PROBLEM :: Reproduce only this span: the line containing "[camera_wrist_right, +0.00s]", the line containing "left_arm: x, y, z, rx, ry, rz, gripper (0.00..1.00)", and every line between them, all exactly as given.
>> START SUPPLIED INFORMATION
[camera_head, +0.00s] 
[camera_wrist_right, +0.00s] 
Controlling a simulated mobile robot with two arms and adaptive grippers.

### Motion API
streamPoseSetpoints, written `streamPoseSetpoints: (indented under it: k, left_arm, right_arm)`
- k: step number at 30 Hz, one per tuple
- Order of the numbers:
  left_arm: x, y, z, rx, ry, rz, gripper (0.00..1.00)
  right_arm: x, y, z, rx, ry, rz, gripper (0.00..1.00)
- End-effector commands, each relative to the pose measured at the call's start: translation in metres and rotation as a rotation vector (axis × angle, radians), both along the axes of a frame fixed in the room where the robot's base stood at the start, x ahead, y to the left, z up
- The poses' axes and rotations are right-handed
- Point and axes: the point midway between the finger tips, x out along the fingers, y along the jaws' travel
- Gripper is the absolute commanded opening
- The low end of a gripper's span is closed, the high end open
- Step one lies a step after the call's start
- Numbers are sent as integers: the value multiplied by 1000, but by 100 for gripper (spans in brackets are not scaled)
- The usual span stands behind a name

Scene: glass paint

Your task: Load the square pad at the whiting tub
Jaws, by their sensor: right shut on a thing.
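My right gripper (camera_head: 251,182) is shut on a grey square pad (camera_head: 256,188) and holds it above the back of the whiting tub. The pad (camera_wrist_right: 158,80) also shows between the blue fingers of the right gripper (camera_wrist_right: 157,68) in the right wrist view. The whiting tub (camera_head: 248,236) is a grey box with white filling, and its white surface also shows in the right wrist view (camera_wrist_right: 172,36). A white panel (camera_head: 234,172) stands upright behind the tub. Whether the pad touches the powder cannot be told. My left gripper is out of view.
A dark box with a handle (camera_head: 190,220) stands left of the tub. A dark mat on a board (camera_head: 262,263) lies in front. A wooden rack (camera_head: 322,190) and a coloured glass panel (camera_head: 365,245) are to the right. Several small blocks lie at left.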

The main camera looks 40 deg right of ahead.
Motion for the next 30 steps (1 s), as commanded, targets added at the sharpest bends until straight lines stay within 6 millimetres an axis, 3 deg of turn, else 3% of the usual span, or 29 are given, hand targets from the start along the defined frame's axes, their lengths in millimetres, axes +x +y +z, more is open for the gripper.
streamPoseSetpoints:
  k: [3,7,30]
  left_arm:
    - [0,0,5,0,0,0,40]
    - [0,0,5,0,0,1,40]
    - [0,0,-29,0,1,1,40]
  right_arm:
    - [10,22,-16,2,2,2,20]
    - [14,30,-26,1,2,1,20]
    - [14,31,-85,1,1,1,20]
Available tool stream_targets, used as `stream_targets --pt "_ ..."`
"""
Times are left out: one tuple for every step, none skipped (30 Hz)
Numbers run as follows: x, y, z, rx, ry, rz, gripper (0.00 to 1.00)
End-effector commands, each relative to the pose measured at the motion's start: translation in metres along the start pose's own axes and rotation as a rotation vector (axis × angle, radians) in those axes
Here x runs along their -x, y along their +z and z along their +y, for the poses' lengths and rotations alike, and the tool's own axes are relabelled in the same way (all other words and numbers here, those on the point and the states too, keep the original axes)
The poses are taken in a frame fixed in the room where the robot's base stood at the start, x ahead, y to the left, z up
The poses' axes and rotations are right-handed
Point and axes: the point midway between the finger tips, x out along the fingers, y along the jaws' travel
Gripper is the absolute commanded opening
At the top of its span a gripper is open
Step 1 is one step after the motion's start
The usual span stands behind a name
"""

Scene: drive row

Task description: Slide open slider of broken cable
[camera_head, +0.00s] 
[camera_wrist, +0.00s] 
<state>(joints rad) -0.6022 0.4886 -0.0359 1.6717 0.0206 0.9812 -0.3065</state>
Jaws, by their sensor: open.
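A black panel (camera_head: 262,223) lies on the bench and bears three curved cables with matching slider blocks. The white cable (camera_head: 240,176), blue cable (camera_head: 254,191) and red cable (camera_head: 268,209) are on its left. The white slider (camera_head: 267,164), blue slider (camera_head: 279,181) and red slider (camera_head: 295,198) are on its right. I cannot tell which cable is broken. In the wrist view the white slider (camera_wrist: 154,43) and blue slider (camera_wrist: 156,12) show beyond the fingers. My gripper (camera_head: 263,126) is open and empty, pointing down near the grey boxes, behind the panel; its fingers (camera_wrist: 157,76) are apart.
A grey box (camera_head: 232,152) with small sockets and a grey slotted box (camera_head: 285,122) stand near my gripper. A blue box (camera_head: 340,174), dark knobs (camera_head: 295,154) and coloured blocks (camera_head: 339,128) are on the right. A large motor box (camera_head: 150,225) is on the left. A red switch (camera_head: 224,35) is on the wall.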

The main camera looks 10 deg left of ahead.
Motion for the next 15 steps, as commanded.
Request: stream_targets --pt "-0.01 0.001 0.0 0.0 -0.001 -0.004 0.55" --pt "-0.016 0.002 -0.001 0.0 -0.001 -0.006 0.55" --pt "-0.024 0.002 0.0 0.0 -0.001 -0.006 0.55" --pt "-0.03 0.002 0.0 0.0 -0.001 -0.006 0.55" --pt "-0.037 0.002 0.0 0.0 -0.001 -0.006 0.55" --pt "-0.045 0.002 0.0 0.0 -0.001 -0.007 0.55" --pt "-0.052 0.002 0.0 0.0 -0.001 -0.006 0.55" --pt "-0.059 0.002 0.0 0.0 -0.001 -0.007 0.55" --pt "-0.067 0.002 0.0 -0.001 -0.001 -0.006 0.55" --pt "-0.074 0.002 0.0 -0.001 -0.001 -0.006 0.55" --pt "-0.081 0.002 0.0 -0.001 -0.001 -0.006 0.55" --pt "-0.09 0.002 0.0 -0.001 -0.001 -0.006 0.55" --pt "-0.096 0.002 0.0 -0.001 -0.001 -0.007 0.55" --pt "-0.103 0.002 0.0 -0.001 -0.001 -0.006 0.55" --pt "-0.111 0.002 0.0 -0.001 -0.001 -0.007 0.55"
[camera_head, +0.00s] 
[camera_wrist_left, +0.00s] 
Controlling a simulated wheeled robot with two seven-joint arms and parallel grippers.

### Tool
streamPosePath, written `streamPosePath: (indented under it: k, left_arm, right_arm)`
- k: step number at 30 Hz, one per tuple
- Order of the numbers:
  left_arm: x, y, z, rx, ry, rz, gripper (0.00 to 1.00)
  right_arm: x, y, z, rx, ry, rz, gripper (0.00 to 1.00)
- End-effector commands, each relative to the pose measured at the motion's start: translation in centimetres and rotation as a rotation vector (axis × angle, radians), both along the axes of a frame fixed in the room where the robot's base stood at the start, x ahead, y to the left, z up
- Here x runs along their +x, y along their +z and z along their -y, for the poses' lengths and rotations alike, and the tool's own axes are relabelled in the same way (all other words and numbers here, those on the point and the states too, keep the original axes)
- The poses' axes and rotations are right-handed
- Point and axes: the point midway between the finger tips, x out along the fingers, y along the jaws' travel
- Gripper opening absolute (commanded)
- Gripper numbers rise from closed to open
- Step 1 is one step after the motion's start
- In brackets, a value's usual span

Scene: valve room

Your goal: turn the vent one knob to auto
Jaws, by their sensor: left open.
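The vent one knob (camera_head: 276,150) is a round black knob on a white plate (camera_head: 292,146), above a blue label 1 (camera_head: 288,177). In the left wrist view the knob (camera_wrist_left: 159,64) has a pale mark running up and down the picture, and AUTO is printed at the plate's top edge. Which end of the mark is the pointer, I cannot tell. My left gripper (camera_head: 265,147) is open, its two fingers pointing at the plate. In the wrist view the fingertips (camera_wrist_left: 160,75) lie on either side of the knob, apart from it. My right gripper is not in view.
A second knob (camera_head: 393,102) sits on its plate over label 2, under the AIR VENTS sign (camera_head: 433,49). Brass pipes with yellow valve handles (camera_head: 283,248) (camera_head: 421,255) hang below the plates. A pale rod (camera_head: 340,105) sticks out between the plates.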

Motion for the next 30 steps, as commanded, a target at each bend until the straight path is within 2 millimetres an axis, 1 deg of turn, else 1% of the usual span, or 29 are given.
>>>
>> END SUPPLIED INFORMATION
ANSWER TO THIS PROBLEM ::
[camera_wrist_right, +0.00s] 
Controlling a simulated mobile robot with two arms and adaptive grippers.

### Motion API
streamPoseSetpoints, written `streamPoseSetpoints: (indented under it: k, left_arm, right_arm)`
- k: step number at 30 Hz, one per tuple
- Order of the numbers:
  left_arm: x, y, z, rx, ry, rz, gripper (0.00..1.00)

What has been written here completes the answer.